-- Start Input rows --
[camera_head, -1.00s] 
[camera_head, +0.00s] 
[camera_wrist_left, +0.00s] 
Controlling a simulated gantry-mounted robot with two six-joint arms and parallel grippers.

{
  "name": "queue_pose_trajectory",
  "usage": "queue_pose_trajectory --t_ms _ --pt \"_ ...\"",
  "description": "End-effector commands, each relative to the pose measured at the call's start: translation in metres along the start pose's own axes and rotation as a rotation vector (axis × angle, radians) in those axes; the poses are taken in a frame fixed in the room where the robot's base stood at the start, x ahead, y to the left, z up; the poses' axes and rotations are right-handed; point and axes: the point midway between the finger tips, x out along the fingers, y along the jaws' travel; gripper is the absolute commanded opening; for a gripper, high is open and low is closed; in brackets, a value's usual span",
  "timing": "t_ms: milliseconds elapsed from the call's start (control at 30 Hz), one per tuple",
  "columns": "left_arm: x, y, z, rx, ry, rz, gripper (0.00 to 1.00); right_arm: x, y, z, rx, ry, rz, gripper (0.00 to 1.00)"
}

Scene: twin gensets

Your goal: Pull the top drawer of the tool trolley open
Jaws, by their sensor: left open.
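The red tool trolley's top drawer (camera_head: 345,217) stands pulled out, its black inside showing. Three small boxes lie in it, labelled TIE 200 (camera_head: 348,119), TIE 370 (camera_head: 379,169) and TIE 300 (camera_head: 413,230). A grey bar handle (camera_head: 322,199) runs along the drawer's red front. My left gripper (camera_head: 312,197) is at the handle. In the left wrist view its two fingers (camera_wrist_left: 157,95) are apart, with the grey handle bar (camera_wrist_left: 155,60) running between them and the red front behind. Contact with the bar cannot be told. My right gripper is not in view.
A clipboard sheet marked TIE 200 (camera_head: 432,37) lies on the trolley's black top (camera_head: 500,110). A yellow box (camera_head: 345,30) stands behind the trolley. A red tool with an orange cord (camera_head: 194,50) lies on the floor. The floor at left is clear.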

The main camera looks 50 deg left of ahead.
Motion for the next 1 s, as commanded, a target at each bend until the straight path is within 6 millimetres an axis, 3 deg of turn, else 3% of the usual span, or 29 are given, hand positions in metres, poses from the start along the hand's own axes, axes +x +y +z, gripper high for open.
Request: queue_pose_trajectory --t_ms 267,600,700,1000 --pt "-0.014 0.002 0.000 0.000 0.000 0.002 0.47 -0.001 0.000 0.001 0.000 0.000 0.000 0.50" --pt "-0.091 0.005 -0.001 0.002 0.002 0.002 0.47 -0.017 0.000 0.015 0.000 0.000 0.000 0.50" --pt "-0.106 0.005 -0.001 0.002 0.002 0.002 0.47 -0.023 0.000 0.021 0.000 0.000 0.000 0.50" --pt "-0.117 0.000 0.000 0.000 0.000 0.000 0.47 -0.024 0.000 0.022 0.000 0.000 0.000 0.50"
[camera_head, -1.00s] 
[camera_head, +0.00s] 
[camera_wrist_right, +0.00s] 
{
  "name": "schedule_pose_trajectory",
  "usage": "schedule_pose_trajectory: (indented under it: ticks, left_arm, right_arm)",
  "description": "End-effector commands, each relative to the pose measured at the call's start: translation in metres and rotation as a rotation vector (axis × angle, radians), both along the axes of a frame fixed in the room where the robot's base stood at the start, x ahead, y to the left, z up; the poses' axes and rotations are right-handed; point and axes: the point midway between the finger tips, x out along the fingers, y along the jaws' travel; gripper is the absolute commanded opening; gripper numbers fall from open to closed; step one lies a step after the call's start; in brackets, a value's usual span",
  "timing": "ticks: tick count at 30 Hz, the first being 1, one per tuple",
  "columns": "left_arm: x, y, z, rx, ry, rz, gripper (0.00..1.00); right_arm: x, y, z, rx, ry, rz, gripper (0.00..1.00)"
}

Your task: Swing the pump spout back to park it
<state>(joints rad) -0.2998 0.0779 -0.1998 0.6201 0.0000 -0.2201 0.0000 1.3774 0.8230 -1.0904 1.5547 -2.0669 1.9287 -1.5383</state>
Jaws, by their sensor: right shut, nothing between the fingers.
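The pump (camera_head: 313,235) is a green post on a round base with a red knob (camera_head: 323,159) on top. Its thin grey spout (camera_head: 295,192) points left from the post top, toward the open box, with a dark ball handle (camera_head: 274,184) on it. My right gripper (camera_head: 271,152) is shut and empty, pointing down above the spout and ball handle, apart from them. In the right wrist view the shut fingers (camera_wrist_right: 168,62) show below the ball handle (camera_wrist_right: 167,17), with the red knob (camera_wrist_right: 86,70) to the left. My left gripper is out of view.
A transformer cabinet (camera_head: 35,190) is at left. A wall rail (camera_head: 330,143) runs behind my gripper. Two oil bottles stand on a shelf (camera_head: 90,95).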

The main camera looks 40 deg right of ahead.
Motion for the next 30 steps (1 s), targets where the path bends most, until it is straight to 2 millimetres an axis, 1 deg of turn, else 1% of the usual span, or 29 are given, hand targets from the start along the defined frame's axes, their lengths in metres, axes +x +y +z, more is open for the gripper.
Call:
-- End Input rows --
### [Your instructions]
Copy each line of the data above without altering a single character.

### [Exercise response]
[camera_head, -1.00s] 
[camera_head, +0.00s] 
[camera_wrist_left, +0.00s] 
Controlling a simulated gantry-mounted robot with two six-joint arms and parallel grippers.

{
  "name": "queue_pose_trajectory",
  "usage": "queue_pose_trajectory --t_ms _ --pt \"_ ...\"",
  "description": "End-effector commands, each relative to the pose measured at the call's start: translation in metres along the start pose's own axes and rotation as a rotation vector (axis × angle, radians) in those axes; the poses are taken in a frame fixed in the room where the robot's base stood at the start, x ahead, y to the left, z up; the poses' axes and rotations are right-handed; point and axes: the point midway between the finger tips, x out along the fingers, y along the jaws' travel; gripper is the absolute commanded opening; for a gripper, high is open and low is closed; in brackets, a value's usual span",
  "timing": "t_ms: milliseconds elapsed from the call's start (control at 30 Hz), one per tuple",
  "columns": "left_arm: x, y, z, rx, ry, rz, gripper (0.00 to 1.00); right_arm: x, y, z, rx, ry, rz, gripper (0.00 to 1.00)"
}

Scene: twin gensets

Your goal: Pull the top drawer of the tool trolley open
Jaws, by their sensor: left open.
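The red tool trolley's top drawer (camera_head: 345,217) stands pulled out, its black inside showing. Three small boxes lie in it, labelled TIE 200 (camera_head: 348,119), TIE 370 (camera_head: 379,169) and TIE 300 (camera_head: 413,230). A grey bar handle (camera_head: 322,199) runs along the drawer's red front. My left gripper (camera_head: 312,197) is at the handle. In the left wrist view its two fingers (camera_wrist_left: 157,95) are apart, with the grey handle bar (camera_wrist_left: 155,60) running between them and the red front behind. Contact with the bar cannot be told. My right gripper is not in view.
A clipboard sheet marked TIE 200 (camera_head: 432,37) lies on the trolley's black top (camera_head: 500,110). A yellow box (camera_head: 345,30) stands behind the trolley. A red tool with an orange cord (camera_head: 194,50) lies on the floor. The floor at left is clear.

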The main camera looks 50 deg left of ahead.
Motion for the next 1 s, as commanded, a target at each bend until the straight path is within 6 millimetres an axis, 3 deg of turn, else 3% of the usual span, or 29 are given, hand positions in metres, poses from the start along the hand's own axes, axes +x +y +z, gripper high for open.
Request: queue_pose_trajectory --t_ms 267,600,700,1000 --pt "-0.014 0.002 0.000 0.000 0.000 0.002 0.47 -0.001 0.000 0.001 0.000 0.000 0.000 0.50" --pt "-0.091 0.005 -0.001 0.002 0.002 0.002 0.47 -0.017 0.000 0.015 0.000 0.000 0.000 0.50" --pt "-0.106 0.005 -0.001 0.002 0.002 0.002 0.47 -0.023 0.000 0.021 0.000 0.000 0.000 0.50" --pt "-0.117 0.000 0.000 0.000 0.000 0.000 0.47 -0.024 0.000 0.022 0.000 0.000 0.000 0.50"
[camera_head, -1.00s] 
[camera_head, +0.00s] 
[camera_wrist_right, +0.00s] 
{
  "name": "schedule_pose_trajectory",
  "usage": "schedule_pose_trajectory: (indented under it: ticks, left_arm, right_arm)",
  "description": "End-effector commands, each relative to the pose measured at the call's start: translation in metres and rotation as a rotation vector (axis × angle, radians), both along the axes of a frame fixed in the room where the robot's base stood at the start, x ahead, y to the left, z up; the poses' axes and rotations are right-handed; point and axes: the point midway between the finger tips, x out along the fingers, y along the jaws' travel; gripper is the absolute commanded opening; gripper numbers fall from open to closed; step one lies a step after the call's start; in brackets, a value's usual span",
  "timing": "ticks: tick count at 30 Hz, the first being 1, one per tuple",
  "columns": "left_arm: x, y, z, rx, ry, rz, gripper (0.00..1.00); right_arm: x, y, z, rx, ry, rz, gripper (0.00..1.00)"
}

Your task: Swing the pump spout back to park it
<state>(joints rad) -0.2998 0.0779 -0.1998 0.6201 0.0000 -0.2201 0.0000 1.3774 0.8230 -1.0904 1.5547 -2.0669 1.9287 -1.5383</state>
Jaws, by their sensor: right shut, nothing between the fingers.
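The pump (camera_head: 313,235) is a green post on a round base with a red knob (camera_head: 323,159) on top. Its thin grey spout (camera_head: 295,192) points left from the post top, toward the open box, with a dark ball handle (camera_head: 274,184) on it. My right gripper (camera_head: 271,152) is shut and empty, pointing down above the spout and ball handle, apart from them. In the right wrist view the shut fingers (camera_wrist_right: 168,62) show below the ball handle (camera_wrist_right: 167,17), with the red knob (camera_wrist_right: 86,70) to the left. My left gripper is out of view.
A transformer cabinet (camera_head: 35,190) is at left. A wall rail (camera_head: 330,143) runs behind my gripper. Two oil bottles stand on a shelf (camera_head: 90,95).

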The main camera looks 40 deg right of ahead.
Motion for the next 30 steps (1 s), targets where the path bends most, until it is straight to 2 millimetres an axis, 1 deg of turn, else 1% of the usual span, or 29 are given, hand targets from the start along the defined frame's axes, their lengths in metres, axes +x +y +z, more is open for the gripper.
Call:

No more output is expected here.